According to Jesus, to engage in sexual thoughts while looking upon another person other than your spouse is a mental form of adultery. Sin is not just an action; it’s an attitude. “Blessed are the pure in heart, For they shall see God” (Matthew 5:8). Let me be clear: it is not a sin to be tempted with a sexual thought or to merely look upon an attractive person. Everyone, including Jesus, has been tempted through our eyes. So if a man notices an attractive woman wearing provocative clothing, his first notice of her does not mean he has sinned. Rather, it’s the lingering look and the imagining of sinful possibilities that is sin. Job, a married man, said, “I
have made a covenant with my eyes; Why then should I look upon a young woman?” (Job 31:1). It’s easy to conclude, therefore, that viewing pornography is a sin of adultery. What is “adultery”? It is any sex outside of the marriage bond. The seventh commandment prohibits this kind of sex. But why is adultery wrong? Maybe that’s the question we really need to answer. Before we do that, we need to know the purpose of sex.

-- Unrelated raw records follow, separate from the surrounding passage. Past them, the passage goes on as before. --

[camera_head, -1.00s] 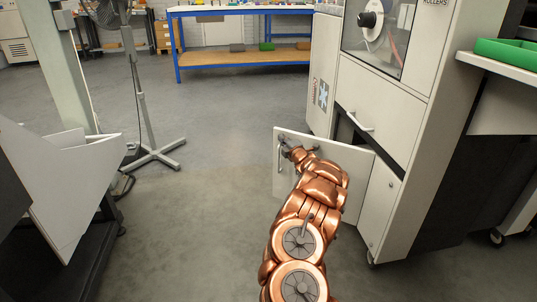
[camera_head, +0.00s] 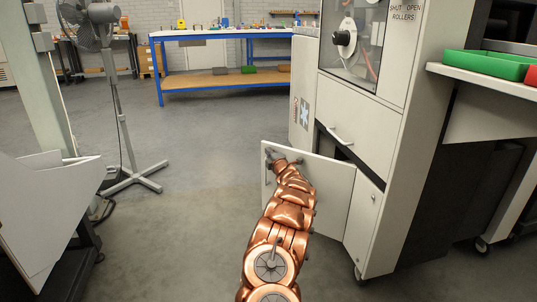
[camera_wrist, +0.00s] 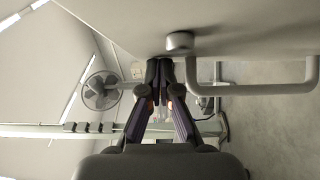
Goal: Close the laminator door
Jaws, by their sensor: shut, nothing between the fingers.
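The laminator (camera_head: 360,112) is a tall pale cabinet at the right of the head view. Its low door (camera_head: 327,183) stands open, swung out to the left, with a dark gap behind its top edge. A bar handle (camera_wrist: 262,89) sits on the door face in the wrist view, just right of my gripper. My gripper (camera_wrist: 160,66) is shut and empty, its fingertips close to the door face (camera_wrist: 240,25) beside a round grey knob (camera_wrist: 180,41). I cannot tell whether they touch. In the head view my arm covers part of the door, and the fingertips are hard to make out.
A pedestal fan (camera_head: 120,110) stands on the left, and a stack of pale panels (camera_head: 50,215) is at the lower left. A blue-framed workbench (camera_head: 225,83) is at the back. A shelf with a green tray (camera_head: 490,65) is at the right. The floor between is clear.

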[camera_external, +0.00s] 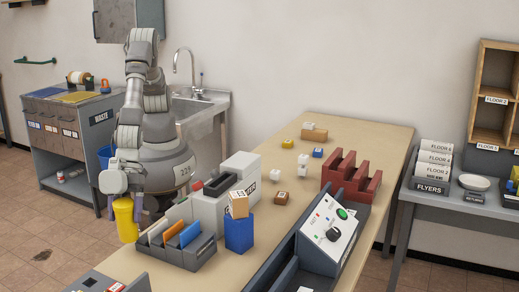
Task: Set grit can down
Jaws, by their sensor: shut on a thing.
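The grit can appears to be the yellow cylinder (125,222), upright at the left of the view. My gripper (124,203) points down and is shut on its upper part. The can is at the near left side of the long table (371,137), left of the grey sorter. I cannot tell whether its base touches anything.
A grey sorter (205,250) with coloured cards stands close to the can's right. Beside it are a blue box (239,233) and a white machine (240,168). A sink (205,103) and waste cabinet (60,130) stand behind. Floor at left is mostly open.

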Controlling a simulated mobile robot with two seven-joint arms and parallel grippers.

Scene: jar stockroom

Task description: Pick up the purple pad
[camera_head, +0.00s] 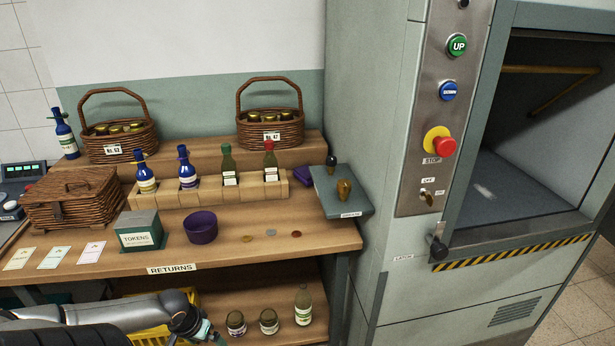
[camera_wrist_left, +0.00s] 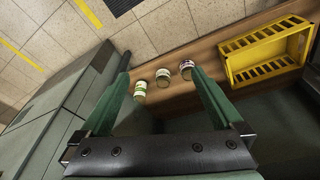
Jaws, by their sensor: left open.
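A purple pad (camera_head: 303,175), small and flat, lies on the returns bench at the right end of the wooden bottle rack, just left of the grey-green tray; part of it is hidden. The pad does not show in the left wrist view. My left gripper (camera_head: 207,333) is low at the bottom of the head view, in front of the lower shelf and well below the pad. In the left wrist view its two green fingers (camera_wrist_left: 162,78) are spread wide with nothing between them, pointing toward jars on the lower shelf. My right gripper is out of view.
A purple bowl (camera_head: 201,228), a tokens box (camera_head: 140,231) and loose tokens (camera_head: 270,232) are on the bench. Jars (camera_head: 268,321) and a yellow crate (camera_head: 130,318) are on the lower shelf. A lift cabinet (camera_head: 455,290) stands right.

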Sex is a wonderful gift God gave married couples for several reasons: to give and receive affection, for reproduction, and to increase intimacy and bonding. God gave us sex to be enjoyed in marriage because it
helps strengthen the emotional and spiritual bonds between husband and wife.

This bonding is only appropriate between two people committed to a lifelong relationship. Creating these strong bonds outside of marriage can lead to heartbreak and pain. So He commands us to abstain from making these bonds with sex outside of a committed marriage relationship. Pornography totally contradicts God’s purposes for sex. Even if viewed with the permission of a spouse, it can’t help but lead to separation and confusion. Pornography portrays a highly distorted and debased image of sex that can cause problems in your current or future relationships. You are changed by what you behold; pornography will change your
marriage for the worse. If you realize that you have a problem with pornography, pray for victory and consider finding help. Along with Christian counselors, there are a number of biblical resources and ministries that can help you free yourself from the terrible bondage of pornography.